Besides, the Amnesty International reported that Myanmar authorities have been bulldozing Rohingya villages as part of their mission to destroy proofs.
But Tun Thet said it was not bulldozing, but “a sincere effort on the part of the local officials to clear the land to have it ready for the buildings.”
It was misinterpreted in the outside world, and so they stopped that, he added.
On giving citizenship to Rohingya, he said, “The only guarantee that we can give is that you have to go through the national verification process. If you go through it, you are sure of citizenship.”
He, however, admitted that in the past it was not easy for those having national verification cards (NVCs) to move freely. Now, with NVCs, people can move freely within their own township in Rakhine.
“Slowly as you build trust, then you would be eligible to have National Registration Card [citizenship],” he said.
Mohammed Ayub, a Rohingya blogger and activist now living in the UAE, however, said the NVC had no legal basis.
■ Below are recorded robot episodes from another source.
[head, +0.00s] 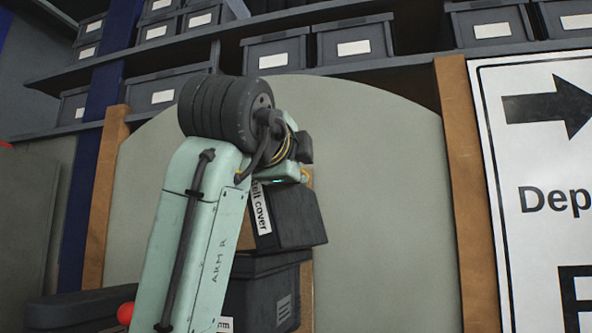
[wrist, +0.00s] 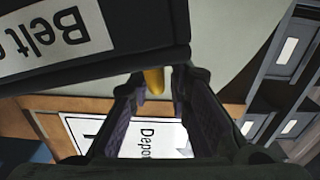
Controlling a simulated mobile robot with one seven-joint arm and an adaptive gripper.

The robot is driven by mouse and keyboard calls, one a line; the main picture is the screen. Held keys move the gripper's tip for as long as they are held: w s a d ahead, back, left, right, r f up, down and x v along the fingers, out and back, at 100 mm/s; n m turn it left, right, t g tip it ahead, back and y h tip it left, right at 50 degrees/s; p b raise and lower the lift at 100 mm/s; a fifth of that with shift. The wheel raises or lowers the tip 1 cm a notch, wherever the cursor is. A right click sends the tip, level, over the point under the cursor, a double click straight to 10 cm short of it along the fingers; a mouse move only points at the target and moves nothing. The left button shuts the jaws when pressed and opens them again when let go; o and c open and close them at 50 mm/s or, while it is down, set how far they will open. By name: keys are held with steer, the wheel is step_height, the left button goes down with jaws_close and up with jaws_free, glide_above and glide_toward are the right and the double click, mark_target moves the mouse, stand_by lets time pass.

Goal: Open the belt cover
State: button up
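The belt cover (head: 292,217) is a dark box-like part with a white "Belt cover" label, seen tilted beside my arm in the head view. Its dark face and label fill the upper left of the wrist view (wrist: 120,62). A small yellow piece (wrist: 153,80) shows just below the cover's edge; I cannot tell whether it belongs to the cover. My gripper (wrist: 158,84) has its two dark fingers apart, with the yellow piece near or between the tips. Contact is not clear. In the head view, the fingers are hidden.
A dark box-shaped body (head: 262,290) with a small label is below the cover. A red knob (head: 126,313) is at lower left. Shelves of grey bins (head: 355,40) stand behind a pale rounded panel (head: 385,200). A white arrow sign (head: 540,170) is at right.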

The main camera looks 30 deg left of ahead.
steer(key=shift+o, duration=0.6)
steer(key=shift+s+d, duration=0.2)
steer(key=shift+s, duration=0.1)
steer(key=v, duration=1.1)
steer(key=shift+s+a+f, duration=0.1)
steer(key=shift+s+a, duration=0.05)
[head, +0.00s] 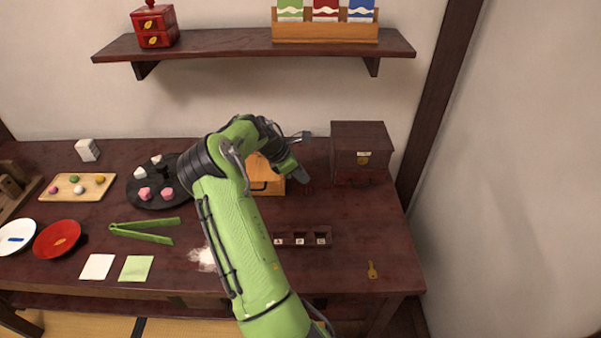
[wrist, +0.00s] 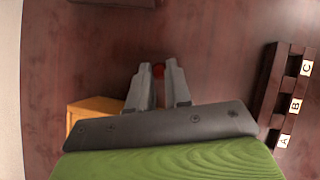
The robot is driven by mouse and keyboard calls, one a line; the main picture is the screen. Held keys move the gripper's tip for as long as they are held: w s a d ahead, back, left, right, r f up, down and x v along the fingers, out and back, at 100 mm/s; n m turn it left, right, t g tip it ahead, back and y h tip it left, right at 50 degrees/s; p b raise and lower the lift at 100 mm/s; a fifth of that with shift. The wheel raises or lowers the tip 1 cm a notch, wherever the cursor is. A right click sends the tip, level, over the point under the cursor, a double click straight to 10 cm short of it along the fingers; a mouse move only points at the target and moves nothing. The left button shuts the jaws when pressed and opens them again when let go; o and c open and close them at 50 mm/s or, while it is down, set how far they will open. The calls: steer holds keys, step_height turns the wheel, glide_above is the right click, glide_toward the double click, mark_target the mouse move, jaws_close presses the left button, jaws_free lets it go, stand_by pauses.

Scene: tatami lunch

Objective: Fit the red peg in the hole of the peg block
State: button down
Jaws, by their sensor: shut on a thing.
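My gripper (head: 301,180) is low over the back right half of the dark table, in front of the dark cabinet. In the wrist view its two fingers (wrist: 158,80) are shut on a small red thing (wrist: 159,71), which looks like the red peg. Only its rounded end shows between the fingertips; in the head view I cannot make it out clearly. A dark block with openings lettered A, B and C (head: 301,239) lies in front of the gripper. It also shows at the right of the wrist view (wrist: 272,82). I cannot tell whether it is the peg block.
An orange wooden box (head: 262,178) stands just left of the gripper, partly behind my arm. A dark cabinet (head: 360,146) stands behind to the right. A key (head: 372,270) lies at front right. Green tongs (head: 142,231) lie at left. The table right of the lettered block is mostly clear.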

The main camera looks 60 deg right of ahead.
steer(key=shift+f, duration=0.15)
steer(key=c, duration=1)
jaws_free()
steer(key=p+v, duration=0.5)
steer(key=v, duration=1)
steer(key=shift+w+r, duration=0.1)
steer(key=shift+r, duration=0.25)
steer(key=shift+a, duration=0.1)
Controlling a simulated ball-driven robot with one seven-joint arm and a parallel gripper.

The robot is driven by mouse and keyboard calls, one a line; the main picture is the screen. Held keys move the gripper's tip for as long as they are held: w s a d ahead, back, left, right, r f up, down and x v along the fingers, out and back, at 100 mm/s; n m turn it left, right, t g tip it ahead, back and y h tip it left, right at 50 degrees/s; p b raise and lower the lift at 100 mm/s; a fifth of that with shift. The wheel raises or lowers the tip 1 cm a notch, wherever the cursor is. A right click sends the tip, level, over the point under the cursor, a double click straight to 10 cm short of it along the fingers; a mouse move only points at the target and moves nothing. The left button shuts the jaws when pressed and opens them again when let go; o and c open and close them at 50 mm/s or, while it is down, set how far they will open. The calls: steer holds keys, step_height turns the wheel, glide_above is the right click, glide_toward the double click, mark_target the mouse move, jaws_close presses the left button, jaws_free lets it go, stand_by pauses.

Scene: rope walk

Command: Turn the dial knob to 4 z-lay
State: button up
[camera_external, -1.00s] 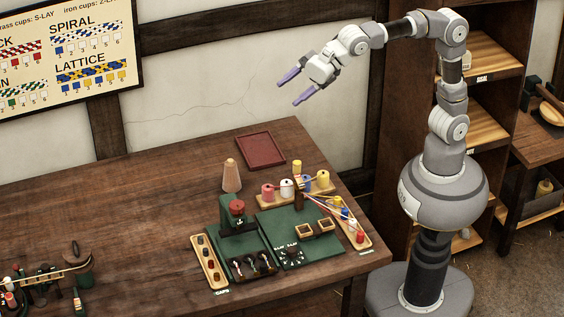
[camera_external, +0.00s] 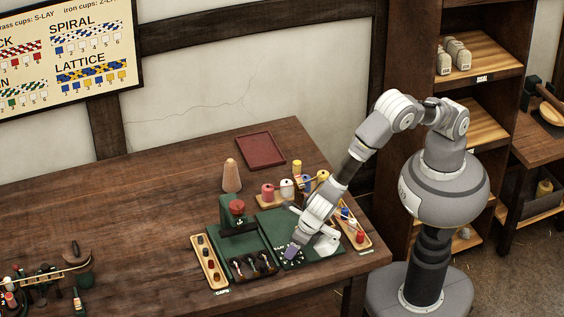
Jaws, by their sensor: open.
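The dial knob is a small dark part with white marks around it on the green plate (camera_external: 264,228) near the front of the wooden table. The dial's white marks (camera_external: 292,256) show just in front of my gripper, but the knob's setting is too small to read. Whether a finger touches the knob cannot be told. My gripper and wrist hide the right part of the plate.
A dark block with several levers (camera_external: 253,266) lies in front. A caps tray (camera_external: 209,261) is at left, colored spools (camera_external: 268,192) behind, and a bobbin tray (camera_external: 360,240) at right. The table's left middle is clear.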

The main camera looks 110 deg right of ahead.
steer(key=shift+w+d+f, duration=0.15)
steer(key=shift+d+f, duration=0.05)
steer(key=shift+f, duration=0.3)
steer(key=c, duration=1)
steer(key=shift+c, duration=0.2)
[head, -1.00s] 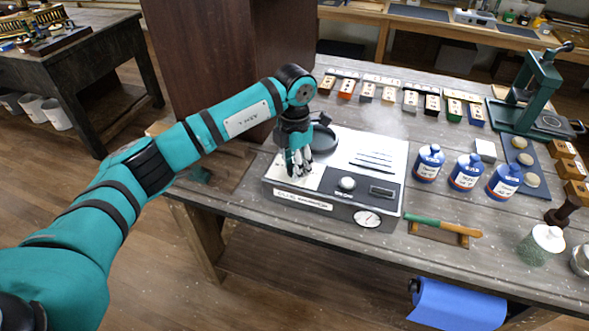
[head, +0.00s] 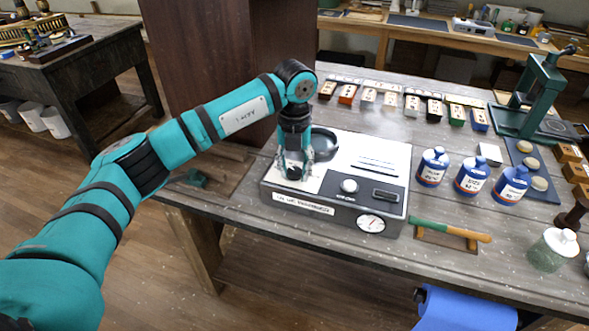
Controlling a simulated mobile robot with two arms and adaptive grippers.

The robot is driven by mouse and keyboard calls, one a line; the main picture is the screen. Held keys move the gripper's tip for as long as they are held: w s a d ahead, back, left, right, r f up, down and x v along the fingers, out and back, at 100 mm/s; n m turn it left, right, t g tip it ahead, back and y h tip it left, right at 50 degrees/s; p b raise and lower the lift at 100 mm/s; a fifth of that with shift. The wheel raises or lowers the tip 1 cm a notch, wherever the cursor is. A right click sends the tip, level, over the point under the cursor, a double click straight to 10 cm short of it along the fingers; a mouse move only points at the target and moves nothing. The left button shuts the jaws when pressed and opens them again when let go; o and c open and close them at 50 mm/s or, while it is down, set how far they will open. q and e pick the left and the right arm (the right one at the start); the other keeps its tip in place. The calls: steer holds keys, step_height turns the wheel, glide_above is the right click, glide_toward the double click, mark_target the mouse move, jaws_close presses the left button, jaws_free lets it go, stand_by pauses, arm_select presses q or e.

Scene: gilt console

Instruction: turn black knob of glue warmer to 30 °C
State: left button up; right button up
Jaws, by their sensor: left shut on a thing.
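The glue warmer (head: 330,208) is a white-topped box with a dark front panel, standing near the table's front edge. A round dark pan is set in its top, partly behind my gripper. My left gripper (head: 294,174) points down over the left part of the warmer's top and is shut on the black knob (head: 293,173), which shows between the fingers. The knob's pointer and scale cannot be read. A pale round knob (head: 349,186) and a dark slot-like panel (head: 385,195) sit to the right, with a round dial gauge (head: 371,223) on the front. My right gripper is out of view.
Blue bottles (head: 472,175) stand right of the warmer. A green-handled tool (head: 450,229) lies on a wooden rest in front of them. Small colored blocks line the back, and a green press (head: 535,95) stands back right. A dark wooden cabinet (head: 215,60) rises behind my left arm.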

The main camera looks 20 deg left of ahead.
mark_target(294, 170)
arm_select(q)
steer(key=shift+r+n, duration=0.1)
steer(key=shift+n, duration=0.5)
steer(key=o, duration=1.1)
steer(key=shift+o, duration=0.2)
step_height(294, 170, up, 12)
Even no NVC is required to issue citizenship card under the 1982 citizenship law.
Myanmar wants Rohingya Muslims of Arakan to constitutionally disable by forcing them to accept NVCs that in turn will make them foreigners, he wrote in his blog, rohingyablogger.com.
Asked, Prof Tun Thet said there was no problem with the people (Rohingya) who lived in Myanmar for three to five generations.
But those who moved from Bangladesh to Rakhine recently may require some time to get citizenship, he added.
Mohammed Ayub argues that there is no reason for people to move to Rakhine from Bangladesh as the socio-economic situation is much better in Bangladesh than in Rakhine.
Only last week, UN Refugee Agency said conditions in Myanmar were not yet conducive for safe, dignified and sustainable returns of the Rohingya.
But Tun Thet, a top policymaker of Myanmar government, said they were working to create safe and secure environment as well as for economic opportunities and decent living involving the business community.
Foreign countries, including Singapore, Thailand, Indonesia, Japan, China and India are helping them redevelop Rakhine with infrastructure, road and electricity, he added.
“At the moment our mission is here to encourage the people [Rohingya] to return … we are trying to create situation where all will live peacefully.”
Asked why repatriation has not yet started though Bangladesh handed over a list of 8032 Rohingya on February 16, he said Bangladesh and Myanmar agreed that the returnees would have to fill prescribed forms with names of household members.
“Unless you fill it correctly, you will get a rejection. That's what has happened,” he said.
Earlier, Myanmar officials blamed Bangladesh for the “delay” in repatriation.
UN Refugee Agency said it had negotiated for a tripartite repatriation deal involving Bangladesh and Myanmar, but Myanmar refused. However, Myanmar now says it will sign a deal with the UNHCR and the UNDP on voluntary return of the Rohingya.
Asked on the UN role, Prof Tun said, “The UN has to recognise the concerns of any sovereign state. We are working very closely with the UNDP and the UNHCR because having them is good for us, good for the country.
“We don't think UN as the third party. We want the UN to be our part, not the third party that comes and says this is right or wrong.”